The filmmaker’s motivation is two pronged: the love of old mechanical objects and a desire to illustrate the detritus of a world obsessed with consumption.

“SCRAP is a love letter to the things we use in our daily lives,” reads the film’s synopsis. “This cinematic documentary tells the stories of people who each have a connection to objects that have reached their ‘end of life’. Together their stories convey a deeper environmental and human message about our relationship to things, the sadness we feel at their eventual loss, and the joy we can find in giving them a new purpose. The film raises awareness about the fate of the things we use and explores how artists, and other creative thinkers, can be a part of giving new life to the things we discard.”

Tenebaum lets the people in her film tell their stories, which are mixed with luxurious visuals from director of photography, Katerine Giguére, and an original soundtrack composed by Ramachandra Borcar. The use of slow motion aerials enhances the lonely beauty of the discarded objects.

The movie opens with one of those slow aerials as we glide through Old Car City, a 35-acre scrap yard in White, Georgia owned by Dean Lewis. The camera follows Lewis as he ambles about his land with 4,400 vintage automobiles, most of which are slowly returning to the earth.

“Art is the way the vegetation, the trees have grown up through and around the cars … that’s art,” Davis said. “They’re going back to the earth … most of them’s going back.”

The aerials become particularly evocative as the objects become larger, like the family in Bangkok, Thailand who live in the fuselage of an old passenger airliner, or a facility in Gijon, Spain that dismantles enormous cargo ships. Another of the story’s protagonists, Tchely Hyung-Chul Shin, repurposes portions of these ships into sculptures, including Temp’L, an art installation created from a discarded ocean liner.

“Governments and corporations must dispose of tons and tons of materials each year — a recycling and disposal challenge which can have global implications,” Tenebaum said. “The two main drivers of our waste problem are overconsumption and disposable culture. Things are made cheaply to be used and thrown away. Obsolescence is built into products and consumers are encouraged to upgrade rather than fix.”

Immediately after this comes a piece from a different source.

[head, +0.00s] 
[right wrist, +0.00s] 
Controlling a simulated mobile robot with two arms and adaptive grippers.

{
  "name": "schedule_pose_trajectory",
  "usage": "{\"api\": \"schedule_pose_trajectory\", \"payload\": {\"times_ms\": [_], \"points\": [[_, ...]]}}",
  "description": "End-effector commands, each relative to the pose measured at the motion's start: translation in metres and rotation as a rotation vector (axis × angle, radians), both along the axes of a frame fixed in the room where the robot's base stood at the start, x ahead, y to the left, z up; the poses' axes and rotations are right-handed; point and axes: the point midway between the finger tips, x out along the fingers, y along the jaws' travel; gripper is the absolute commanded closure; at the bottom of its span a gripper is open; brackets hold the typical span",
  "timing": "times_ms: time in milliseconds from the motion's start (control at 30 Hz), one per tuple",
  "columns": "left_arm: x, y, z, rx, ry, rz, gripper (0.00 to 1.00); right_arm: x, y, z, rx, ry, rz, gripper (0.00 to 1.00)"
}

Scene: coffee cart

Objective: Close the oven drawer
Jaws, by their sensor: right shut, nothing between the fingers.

As society becomes more and more computerized, fewer objects can be repaired and even fewer people know how to repair them. And people who still have the skills are often stymied by manufacturers that actively discourage repairing machines so they can sell consumers more stuff. Recently, the “right to repair’ movement is aiming to reverse this trend by requiring companies to make products that can be fixed and provide consumers with the technical information needed to perform the repair.

“People are aware of the need to recycle, but recycling is a band-aid solution which does nothing to address the root causes of this problem,” Tenebaum said. “By showing the fate of these objects, I hope to open a discussion about how we can change our production and consumption habits to extend the lifecycle of the things we use.”

The film is filled with other inspirational figures like Tony Inglis, who restores British phone booths, sculptor John Lopez, and Ed Metka, who is a lifetime street car enthusiast.

“Scrap” will screen at the Laemmle Claremont 5 at 7:30 p.m. Monday November 28, and 1 p.m. Tuesday, November 29. More info is at laemmle.com/theater/claremont-5.